Book banning is step one; book burning step two; reducing literacy overall is the final nail in the coffin the high-control society uses.

I was drawn in by the title of the book. It seemed so off-kilter, so self-evidently contradictory, that I wanted to know where it came from hence my desire to read a book about someone I knew nothing substantive about. It's from one of pacifist Rankin's well-known in her time sayings: "you can no more win a war than you can win an earthquake." Millennia of corroborative evidence has had no appreciable effect on war's prevalence.

I was impressed by the depth of Author Rinehart's scholarship. Her extensive notes and citations were all very enlightening and well-chosen from my layman's point of view.
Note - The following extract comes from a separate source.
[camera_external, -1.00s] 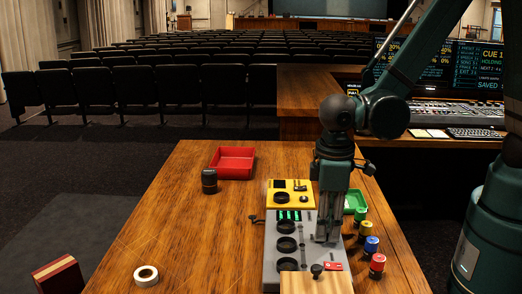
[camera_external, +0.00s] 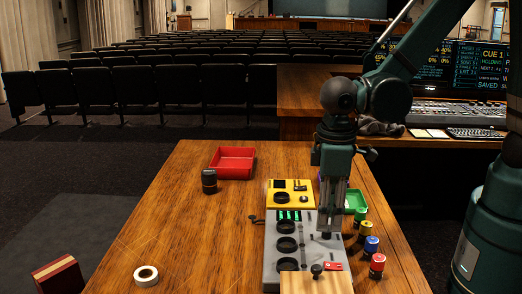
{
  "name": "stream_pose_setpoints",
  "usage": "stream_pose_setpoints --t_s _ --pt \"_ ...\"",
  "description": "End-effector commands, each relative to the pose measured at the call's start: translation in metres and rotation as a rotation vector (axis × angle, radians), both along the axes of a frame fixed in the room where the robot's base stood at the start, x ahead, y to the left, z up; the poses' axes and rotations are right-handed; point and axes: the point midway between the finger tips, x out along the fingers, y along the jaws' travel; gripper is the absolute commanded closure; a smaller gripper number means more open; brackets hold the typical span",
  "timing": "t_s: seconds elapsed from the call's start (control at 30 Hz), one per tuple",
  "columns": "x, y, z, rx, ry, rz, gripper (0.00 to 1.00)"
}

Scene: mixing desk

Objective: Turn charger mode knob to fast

There are widely varying sources cited so this tells me how very much work it was to find all the factual crumbs she did. One major shock, though honestly it shouldn't've been, was that the representative from Montana was elected as a Republican. I'm so steeped in the post-LBJ empire of evil that is the modern GOP that I've lost sight of the entire progressive history of the Republicans. Go read about Robert La Follette and Teddy Roosevelt. Time was these were the progressive leaders, not the soulless evil bastards in the McConnell/Bush/Cheney ilk or the wild-eyed reactionary MAGAts.

How likely is the present base, let alone "leadership", of the party to embrace a pacifist follower of Gandhi, a campaigner for the abolition of the Electoral College, and vehement supporter of unions? Growing up in Montana in the 1880s (when their representatives were called "the gentlemen from Anaconda," the state's largest employer and main economic driver), Rankin recognized the evils of untrammeled capitalism. She emulated Jane Addams in her work for the betterment of ordinary folks. Rankin was, in short, the best kind of radical there is, a radical believer in people and their power to do good...when left to do it.

A role model for today who is finally getting her scholarly due, I hope the sudden awareness of Gen Z that things in the US do not have to be this way will lead some of them to discover this spirit-parent from our country's past.